#### [Source material]
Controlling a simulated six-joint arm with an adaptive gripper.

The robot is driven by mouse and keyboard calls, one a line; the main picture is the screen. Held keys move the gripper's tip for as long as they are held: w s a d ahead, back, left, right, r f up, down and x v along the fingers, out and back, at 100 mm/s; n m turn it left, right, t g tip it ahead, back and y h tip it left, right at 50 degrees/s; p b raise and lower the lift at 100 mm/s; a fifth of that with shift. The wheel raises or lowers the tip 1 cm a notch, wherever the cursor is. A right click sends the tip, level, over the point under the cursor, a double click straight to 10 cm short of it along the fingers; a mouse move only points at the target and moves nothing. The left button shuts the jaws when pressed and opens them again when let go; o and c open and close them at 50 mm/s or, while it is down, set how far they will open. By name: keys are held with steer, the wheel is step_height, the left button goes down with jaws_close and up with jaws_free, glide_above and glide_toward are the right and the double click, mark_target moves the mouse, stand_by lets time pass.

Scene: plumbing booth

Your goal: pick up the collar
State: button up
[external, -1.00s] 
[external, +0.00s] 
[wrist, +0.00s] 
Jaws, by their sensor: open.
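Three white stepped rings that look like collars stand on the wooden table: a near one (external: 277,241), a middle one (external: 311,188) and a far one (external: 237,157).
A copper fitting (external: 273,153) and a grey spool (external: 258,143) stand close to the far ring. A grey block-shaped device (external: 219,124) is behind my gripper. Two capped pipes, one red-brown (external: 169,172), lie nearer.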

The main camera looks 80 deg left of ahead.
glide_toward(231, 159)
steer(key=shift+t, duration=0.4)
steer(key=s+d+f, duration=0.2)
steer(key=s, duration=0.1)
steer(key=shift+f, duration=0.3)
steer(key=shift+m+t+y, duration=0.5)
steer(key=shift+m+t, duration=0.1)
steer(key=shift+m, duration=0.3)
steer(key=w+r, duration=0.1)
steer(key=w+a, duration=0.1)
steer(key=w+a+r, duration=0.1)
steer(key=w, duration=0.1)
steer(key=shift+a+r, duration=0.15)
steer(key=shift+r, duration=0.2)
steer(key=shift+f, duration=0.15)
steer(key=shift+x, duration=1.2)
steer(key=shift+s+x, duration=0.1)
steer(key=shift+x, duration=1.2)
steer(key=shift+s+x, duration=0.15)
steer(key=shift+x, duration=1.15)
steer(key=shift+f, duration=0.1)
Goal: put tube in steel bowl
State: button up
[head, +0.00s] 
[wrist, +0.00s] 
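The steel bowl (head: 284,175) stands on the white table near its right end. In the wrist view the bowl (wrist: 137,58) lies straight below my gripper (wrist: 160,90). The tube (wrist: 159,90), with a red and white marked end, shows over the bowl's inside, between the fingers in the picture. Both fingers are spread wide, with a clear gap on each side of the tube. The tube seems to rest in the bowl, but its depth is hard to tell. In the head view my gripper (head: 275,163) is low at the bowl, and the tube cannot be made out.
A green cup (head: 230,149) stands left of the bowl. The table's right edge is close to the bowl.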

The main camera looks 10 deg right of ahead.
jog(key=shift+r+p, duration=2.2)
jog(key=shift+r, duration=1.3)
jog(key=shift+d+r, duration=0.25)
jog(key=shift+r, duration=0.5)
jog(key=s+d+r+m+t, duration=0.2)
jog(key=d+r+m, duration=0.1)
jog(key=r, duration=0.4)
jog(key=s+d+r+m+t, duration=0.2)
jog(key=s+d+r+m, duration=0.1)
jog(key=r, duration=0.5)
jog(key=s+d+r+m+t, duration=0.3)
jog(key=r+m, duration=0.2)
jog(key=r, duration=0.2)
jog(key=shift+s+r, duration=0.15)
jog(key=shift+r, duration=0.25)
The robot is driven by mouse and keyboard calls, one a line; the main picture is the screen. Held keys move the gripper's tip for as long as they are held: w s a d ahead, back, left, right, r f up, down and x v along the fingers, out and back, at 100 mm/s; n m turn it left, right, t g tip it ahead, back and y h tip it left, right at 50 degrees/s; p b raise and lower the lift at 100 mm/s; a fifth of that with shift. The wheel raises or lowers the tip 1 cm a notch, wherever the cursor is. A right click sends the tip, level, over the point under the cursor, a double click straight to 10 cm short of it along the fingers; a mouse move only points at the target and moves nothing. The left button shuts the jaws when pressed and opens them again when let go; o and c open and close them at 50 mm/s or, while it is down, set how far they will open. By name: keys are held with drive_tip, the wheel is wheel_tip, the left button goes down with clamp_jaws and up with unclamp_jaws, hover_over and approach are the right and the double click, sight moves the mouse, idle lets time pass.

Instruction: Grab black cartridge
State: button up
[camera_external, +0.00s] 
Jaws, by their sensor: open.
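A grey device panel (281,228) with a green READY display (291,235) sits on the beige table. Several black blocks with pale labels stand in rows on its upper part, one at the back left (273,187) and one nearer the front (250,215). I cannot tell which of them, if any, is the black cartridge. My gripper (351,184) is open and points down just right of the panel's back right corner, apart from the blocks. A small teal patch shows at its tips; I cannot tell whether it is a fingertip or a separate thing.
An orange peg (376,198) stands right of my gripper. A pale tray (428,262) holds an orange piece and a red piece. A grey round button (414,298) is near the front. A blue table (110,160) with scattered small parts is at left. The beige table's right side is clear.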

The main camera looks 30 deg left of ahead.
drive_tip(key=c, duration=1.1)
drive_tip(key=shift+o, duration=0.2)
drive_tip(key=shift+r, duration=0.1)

#### [Problem to solve]
From the data above, extract every line in its exact form.

#### [Result for this task]
Controlling a simulated six-joint arm with an adaptive gripper.

The robot is driven by mouse and keyboard calls, one a line; the main picture is the screen. Held keys move the gripper's tip for as long as they are held: w s a d ahead, back, left, right, r f up, down and x v along the fingers, out and back, at 100 mm/s; n m turn it left, right, t g tip it ahead, back and y h tip it left, right at 50 degrees/s; p b raise and lower the lift at 100 mm/s; a fifth of that with shift. The wheel raises or lowers the tip 1 cm a notch, wherever the cursor is. A right click sends the tip, level, over the point under the cursor, a double click straight to 10 cm short of it along the fingers; a mouse move only points at the target and moves nothing. The left button shuts the jaws when pressed and opens them again when let go; o and c open and close them at 50 mm/s or, while it is down, set how far they will open. By name: keys are held with steer, the wheel is step_height, the left button goes down with jaws_close and up with jaws_free, glide_above and glide_toward are the right and the double click, mark_target moves the mouse, stand_by lets time pass.

Scene: plumbing booth

Your goal: pick up the collar
State: button up
[external, -1.00s] 
[external, +0.00s] 
[wrist, +0.00s] 
Jaws, by their sensor: open.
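Three white stepped rings that look like collars stand on the wooden table: a near one (external: 277,241), a middle one (external: 311,188) and a far one (external: 237,157).
A copper fitting (external: 273,153) and a grey spool (external: 258,143) stand close to the far ring. A grey block-shaped device (external: 219,124) is behind my gripper. Two capped pipes, one red-brown (external: 169,172), lie nearer.

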The main camera looks 80 deg left of ahead.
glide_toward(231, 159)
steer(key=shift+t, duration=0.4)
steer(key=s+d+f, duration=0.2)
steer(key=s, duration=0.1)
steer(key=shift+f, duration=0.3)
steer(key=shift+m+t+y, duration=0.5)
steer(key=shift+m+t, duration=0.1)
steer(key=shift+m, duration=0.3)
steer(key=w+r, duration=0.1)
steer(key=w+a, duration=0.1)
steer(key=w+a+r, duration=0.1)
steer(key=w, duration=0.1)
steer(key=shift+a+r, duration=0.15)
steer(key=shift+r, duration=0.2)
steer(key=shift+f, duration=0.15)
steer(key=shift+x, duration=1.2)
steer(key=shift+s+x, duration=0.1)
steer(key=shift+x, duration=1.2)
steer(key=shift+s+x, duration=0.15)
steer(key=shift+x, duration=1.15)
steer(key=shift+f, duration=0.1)
Goal: put tube in steel bowl
State: button up
[head, +0.00s] 
[wrist, +0.00s] 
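The steel bowl (head: 284,175) stands on the white table near its right end. In the wrist view the bowl (wrist: 137,58) lies straight below my gripper (wrist: 160,90). The tube (wrist: 159,90), with a red and white marked end, shows over the bowl's inside, between the fingers in the picture. Both fingers are spread wide, with a clear gap on each side of the tube. The tube seems to rest in the bowl, but its depth is hard to tell. In the head view my gripper (head: 275,163) is low at the bowl, and the tube cannot be made out.
A green cup (head: 230,149) stands left of the bowl. The table's right edge is close to the bowl.

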The main camera looks 10 deg right of ahead.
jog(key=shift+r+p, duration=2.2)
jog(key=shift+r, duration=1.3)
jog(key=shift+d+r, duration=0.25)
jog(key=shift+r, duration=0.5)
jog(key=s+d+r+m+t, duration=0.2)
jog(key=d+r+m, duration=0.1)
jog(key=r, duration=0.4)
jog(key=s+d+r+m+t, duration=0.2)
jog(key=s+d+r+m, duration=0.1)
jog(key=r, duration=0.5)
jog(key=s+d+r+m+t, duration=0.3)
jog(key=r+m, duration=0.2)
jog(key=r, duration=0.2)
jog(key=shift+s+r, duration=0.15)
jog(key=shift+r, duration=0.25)
The robot is driven by mouse and keyboard calls, one a line; the main picture is the screen. Held keys move the gripper's tip for as long as they are held: w s a d ahead, back, left, right, r f up, down and x v along the fingers, out and back, at 100 mm/s; n m turn it left, right, t g tip it ahead, back and y h tip it left, right at 50 degrees/s; p b raise and lower the lift at 100 mm/s; a fifth of that with shift. The wheel raises or lowers the tip 1 cm a notch, wherever the cursor is. A right click sends the tip, level, over the point under the cursor, a double click straight to 10 cm short of it along the fingers; a mouse move only points at the target and moves nothing. The left button shuts the jaws when pressed and opens them again when let go; o and c open and close them at 50 mm/s or, while it is down, set how far they will open. By name: keys are held with drive_tip, the wheel is wheel_tip, the left button goes down with clamp_jaws and up with unclamp_jaws, hover_over and approach are the right and the double click, sight moves the mouse, idle lets time pass.

Instruction: Grab black cartridge
State: button up
[camera_external, +0.00s] 
Jaws, by their sensor: open.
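A grey device panel (281,228) with a green READY display (291,235) sits on the beige table. Several black blocks with pale labels stand in rows on its upper part, one at the back left (273,187) and one nearer the front (250,215). I cannot tell which of them, if any, is the black cartridge. My gripper (351,184) is open and points down just right of the panel's back right corner, apart from the blocks. A small teal patch shows at its tips; I cannot tell whether it is a fingertip or a separate thing.
An orange peg (376,198) stands right of my gripper. A pale tray (428,262) holds an orange piece and a red piece. A grey round button (414,298) is near the front. A blue table (110,160) with scattered small parts is at left. The beige table's right side is clear.

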The main camera looks 30 deg left of ahead.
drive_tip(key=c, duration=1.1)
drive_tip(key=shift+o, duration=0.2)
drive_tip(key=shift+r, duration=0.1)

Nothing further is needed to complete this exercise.